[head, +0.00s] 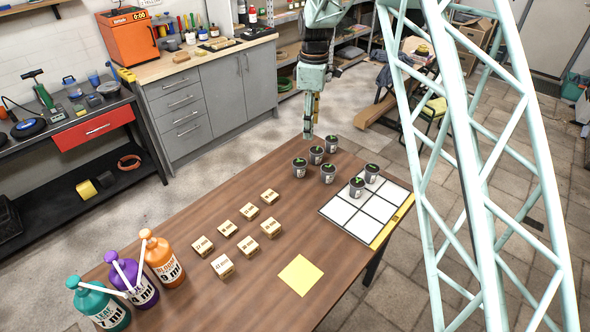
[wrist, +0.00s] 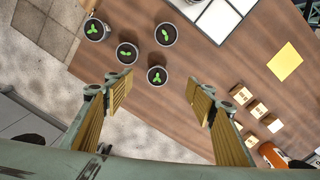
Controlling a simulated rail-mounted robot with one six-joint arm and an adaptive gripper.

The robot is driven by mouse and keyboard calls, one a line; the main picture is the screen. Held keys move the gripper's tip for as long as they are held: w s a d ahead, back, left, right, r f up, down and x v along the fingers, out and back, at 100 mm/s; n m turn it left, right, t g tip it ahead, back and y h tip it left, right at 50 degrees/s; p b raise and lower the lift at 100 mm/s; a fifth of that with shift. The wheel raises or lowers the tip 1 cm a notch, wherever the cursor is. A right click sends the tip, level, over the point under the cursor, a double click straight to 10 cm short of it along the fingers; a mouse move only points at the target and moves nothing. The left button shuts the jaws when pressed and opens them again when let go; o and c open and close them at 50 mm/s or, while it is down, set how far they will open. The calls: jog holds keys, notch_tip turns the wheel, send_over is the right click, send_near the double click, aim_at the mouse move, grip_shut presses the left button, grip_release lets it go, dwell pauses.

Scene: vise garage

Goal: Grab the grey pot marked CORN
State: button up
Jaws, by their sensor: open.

• • •

### REQUIREMENTS
Exactly as written, set down the lines from the line holding "[wrist, +0.00s]" to the last line of the data, both ends included, pictures excluded.

### ANSWER
[wrist, +0.00s] 
Controlling a simulated rail-mounted robot with one six-joint arm and an adaptive gripper.

The robot is driven by mouse and keyboard calls, one a line; the main picture is the screen. Held keys move the gripper's tip for as long as they are held: w s a d ahead, back, left, right, r f up, down and x v along the fingers, out and back, at 100 mm/s; n m turn it left, right, t g tip it ahead, back and y h tip it left, right at 50 degrees/s; p b raise and lower the lift at 100 mm/s; a fifth of that with shift. The wheel raises or lowers the tip 1 cm a notch, wherever the cursor is. A right click sends the tip, level, over the point under the cursor, a double click straight to 10 cm short of it along the fingers; a mouse move only points at the target and moves nothing. The left button shuts the jaws when pressed and opens them again when let go; o and c open and close them at 50 mm/s or, while it is down, set how far they will open. The calls: jog holds keys, notch_tip turns the wheel, send_over is the right click, send_near the double click, aim_at the mouse move, grip_shut presses the left button, grip_release lets it go, dwell pauses.

Scene: vise garage

Goal: Grab the grey pot marked CORN
State: button up
Jaws, by their sensor: open.

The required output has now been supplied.